Source data =
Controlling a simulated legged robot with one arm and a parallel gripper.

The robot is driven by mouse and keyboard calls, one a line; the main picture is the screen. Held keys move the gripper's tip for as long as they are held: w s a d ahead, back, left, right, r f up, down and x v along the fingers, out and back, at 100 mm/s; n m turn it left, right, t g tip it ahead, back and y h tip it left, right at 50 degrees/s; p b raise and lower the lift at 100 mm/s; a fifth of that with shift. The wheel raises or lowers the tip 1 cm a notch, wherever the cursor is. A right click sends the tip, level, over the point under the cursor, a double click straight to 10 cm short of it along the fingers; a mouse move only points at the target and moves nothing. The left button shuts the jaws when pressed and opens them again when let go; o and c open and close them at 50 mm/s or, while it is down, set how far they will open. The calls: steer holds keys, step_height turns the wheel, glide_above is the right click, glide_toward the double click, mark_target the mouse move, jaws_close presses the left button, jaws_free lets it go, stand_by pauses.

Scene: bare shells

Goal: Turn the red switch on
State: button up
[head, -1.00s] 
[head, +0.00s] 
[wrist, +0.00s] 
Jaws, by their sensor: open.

Objective = Extract, word for word, each line of the listing above.

Task result =
Controlling a simulated legged robot with one arm and a parallel gripper.

The robot is driven by mouse and keyboard calls, one a line; the main picture is the screen. Held keys move the gripper's tip for as long as they are held: w s a d ahead, back, left, right, r f up, down and x v along the fingers, out and back, at 100 mm/s; n m turn it left, right, t g tip it ahead, back and y h tip it left, right at 50 degrees/s; p b raise and lower the lift at 100 mm/s; a fifth of that with shift. The wheel raises or lowers the tip 1 cm a notch, wherever the cursor is. A right click sends the tip, level, over the point under the cursor, a double click straight to 10 cm short of it along the fingers; a mouse move only points at the target and moves nothing. The left button shuts the jaws when pressed and opens them again when let go; o and c open and close them at 50 mm/s or, while it is down, set how far they will open. The calls: steer holds keys, step_height turns the wheel, glide_above is the right click, glide_toward the double click, mark_target the mouse move, jaws_close presses the left button, jaws_free lets it go, stand_by pauses.

Scene: bare shells

Goal: Turn the red switch on
State: button up
[head, -1.00s] 
[head, +0.00s] 
[wrist, +0.00s] 
Jaws, by their sensor: open.

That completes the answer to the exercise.